*Directive*
Write out again, word for word, the lines below from the line that holds "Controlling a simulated" through the line that holds "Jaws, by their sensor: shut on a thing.", omitting pictures.

*Data lines*
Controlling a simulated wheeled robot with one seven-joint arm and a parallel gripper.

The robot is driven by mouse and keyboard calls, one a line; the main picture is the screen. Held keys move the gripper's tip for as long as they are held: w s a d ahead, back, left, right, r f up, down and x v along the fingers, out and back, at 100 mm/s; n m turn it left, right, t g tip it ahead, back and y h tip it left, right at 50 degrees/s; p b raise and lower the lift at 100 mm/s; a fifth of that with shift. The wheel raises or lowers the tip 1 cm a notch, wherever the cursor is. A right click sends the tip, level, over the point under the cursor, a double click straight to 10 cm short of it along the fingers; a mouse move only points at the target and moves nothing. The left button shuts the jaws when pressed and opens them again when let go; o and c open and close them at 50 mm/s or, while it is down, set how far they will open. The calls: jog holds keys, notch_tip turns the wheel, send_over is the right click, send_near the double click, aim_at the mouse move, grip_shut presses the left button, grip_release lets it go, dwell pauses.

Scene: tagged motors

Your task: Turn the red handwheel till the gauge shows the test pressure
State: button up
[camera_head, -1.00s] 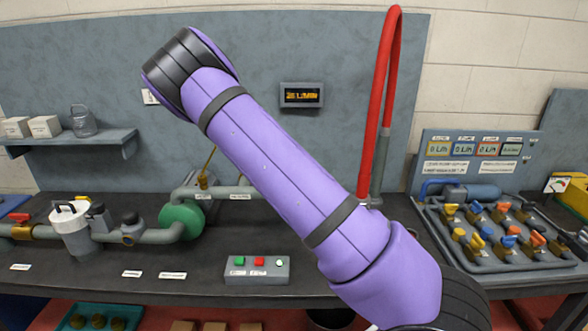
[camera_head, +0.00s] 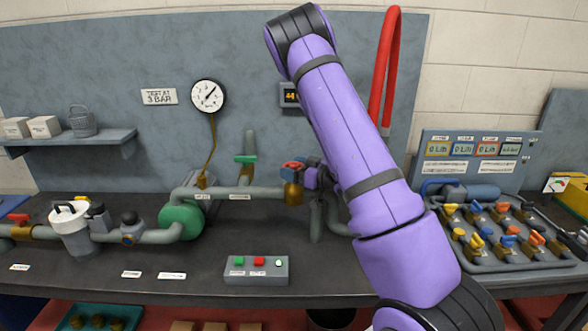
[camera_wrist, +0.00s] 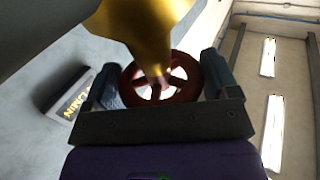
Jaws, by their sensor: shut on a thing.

...

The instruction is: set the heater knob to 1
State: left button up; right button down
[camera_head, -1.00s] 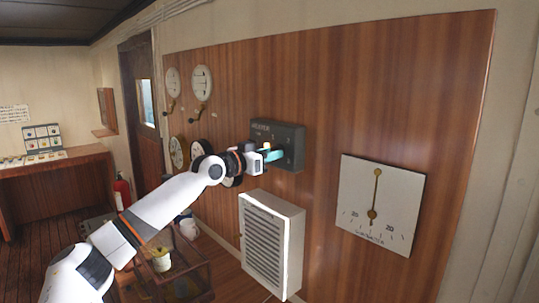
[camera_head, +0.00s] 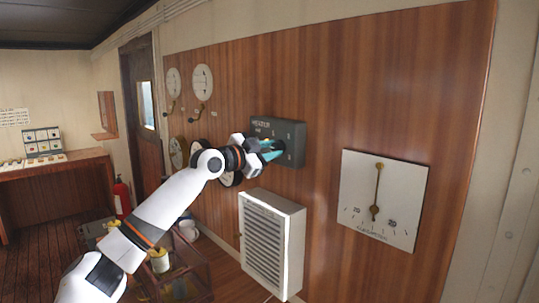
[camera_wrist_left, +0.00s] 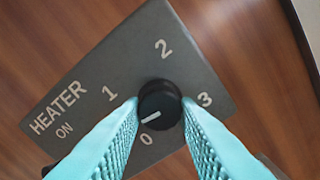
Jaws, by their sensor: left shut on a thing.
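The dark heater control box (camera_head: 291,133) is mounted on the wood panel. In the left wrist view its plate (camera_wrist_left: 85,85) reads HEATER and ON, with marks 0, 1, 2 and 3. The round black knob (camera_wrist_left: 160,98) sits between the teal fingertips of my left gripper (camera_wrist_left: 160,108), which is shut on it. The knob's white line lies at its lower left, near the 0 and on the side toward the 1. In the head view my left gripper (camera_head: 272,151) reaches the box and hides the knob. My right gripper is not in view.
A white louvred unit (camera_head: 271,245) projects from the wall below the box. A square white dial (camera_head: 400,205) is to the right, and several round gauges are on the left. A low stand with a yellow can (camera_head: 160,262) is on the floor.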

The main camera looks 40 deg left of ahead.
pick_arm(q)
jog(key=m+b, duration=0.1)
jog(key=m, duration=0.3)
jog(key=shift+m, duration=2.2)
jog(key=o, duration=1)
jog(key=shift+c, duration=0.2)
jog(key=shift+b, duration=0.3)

---

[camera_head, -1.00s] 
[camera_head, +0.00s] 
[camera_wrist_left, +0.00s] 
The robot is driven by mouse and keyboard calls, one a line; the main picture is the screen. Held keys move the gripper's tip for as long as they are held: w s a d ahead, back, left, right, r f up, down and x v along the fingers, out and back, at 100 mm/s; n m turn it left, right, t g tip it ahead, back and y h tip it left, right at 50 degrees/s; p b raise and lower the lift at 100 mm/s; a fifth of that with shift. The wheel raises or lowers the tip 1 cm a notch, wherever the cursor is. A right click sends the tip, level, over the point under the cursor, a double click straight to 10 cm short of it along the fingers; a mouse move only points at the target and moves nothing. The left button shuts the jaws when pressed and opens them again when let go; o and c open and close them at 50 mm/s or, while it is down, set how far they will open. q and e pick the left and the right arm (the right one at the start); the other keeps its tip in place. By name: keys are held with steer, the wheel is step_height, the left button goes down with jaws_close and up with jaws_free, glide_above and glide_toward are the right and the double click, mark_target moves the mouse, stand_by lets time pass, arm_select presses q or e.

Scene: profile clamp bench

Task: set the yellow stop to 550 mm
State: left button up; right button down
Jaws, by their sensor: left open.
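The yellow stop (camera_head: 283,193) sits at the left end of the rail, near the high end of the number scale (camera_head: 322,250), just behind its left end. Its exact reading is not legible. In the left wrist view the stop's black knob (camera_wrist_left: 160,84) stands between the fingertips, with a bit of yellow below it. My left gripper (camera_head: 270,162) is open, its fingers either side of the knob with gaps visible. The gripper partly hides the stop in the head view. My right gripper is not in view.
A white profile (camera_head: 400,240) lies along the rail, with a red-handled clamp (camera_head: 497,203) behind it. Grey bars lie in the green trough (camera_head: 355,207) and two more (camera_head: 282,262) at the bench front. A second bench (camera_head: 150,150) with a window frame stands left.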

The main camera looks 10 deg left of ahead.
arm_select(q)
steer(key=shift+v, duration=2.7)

*Solution to the exercise*
Controlling a simulated wheeled robot with one seven-joint arm and a parallel gripper.

The robot is driven by mouse and keyboard calls, one a line; the main picture is the screen. Held keys move the gripper's tip for as long as they are held: w s a d ahead, back, left, right, r f up, down and x v along the fingers, out and back, at 100 mm/s; n m turn it left, right, t g tip it ahead, back and y h tip it left, right at 50 degrees/s; p b raise and lower the lift at 100 mm/s; a fifth of that with shift. The wheel raises or lowers the tip 1 cm a notch, wherever the cursor is. A right click sends the tip, level, over the point under the cursor, a double click straight to 10 cm short of it along the fingers; a mouse move only points at the target and moves nothing. The left button shuts the jaws when pressed and opens them again when let go; o and c open and close them at 50 mm/s or, while it is down, set how far they will open. The calls: jog holds keys, notch_tip turns the wheel, send_over is the right click, send_near the double click, aim_at the mouse move, grip_shut presses the left button, grip_release lets it go, dwell pauses.

Scene: tagged motors

Your task: Turn the red handwheel till the gauge shows the test pressure
State: button up
[camera_head, -1.00s] 
[camera_head, +0.00s] 
[camera_wrist, +0.00s] 
Jaws, by their sensor: shut on a thing.

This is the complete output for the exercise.